Aim:
Print the range of lines that opens with the line containing "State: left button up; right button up" and closes with the last line of the listing. Include both ends; print nothing more.

Recorded information:

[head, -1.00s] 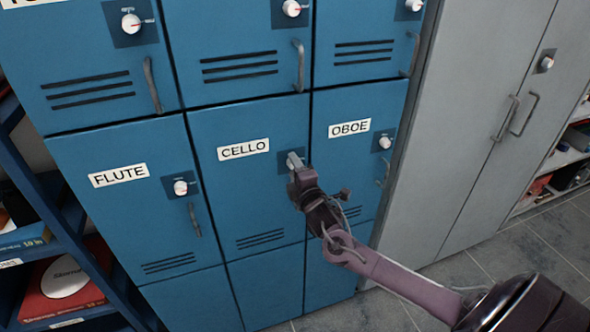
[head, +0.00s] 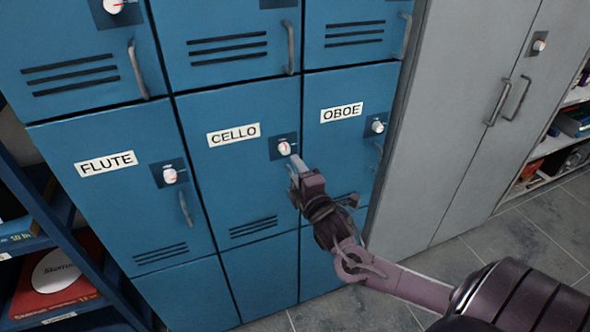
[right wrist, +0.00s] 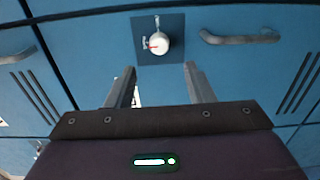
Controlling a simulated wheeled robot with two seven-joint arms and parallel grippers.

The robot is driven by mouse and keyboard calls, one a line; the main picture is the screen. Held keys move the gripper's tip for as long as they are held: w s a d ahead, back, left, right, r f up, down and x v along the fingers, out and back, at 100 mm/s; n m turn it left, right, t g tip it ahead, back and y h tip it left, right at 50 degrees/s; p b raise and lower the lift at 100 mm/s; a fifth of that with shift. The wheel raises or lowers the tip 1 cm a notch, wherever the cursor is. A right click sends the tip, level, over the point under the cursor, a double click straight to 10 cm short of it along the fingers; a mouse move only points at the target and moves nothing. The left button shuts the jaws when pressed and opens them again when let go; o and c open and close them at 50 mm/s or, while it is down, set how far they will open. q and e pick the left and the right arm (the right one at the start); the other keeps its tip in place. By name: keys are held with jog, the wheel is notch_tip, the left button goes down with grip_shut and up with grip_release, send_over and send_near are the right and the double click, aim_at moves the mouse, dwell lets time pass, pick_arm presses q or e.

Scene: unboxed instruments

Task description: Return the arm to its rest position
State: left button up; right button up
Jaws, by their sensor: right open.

Answer in full:
State: left button up; right button up
Jaws, by their sensor: right open.

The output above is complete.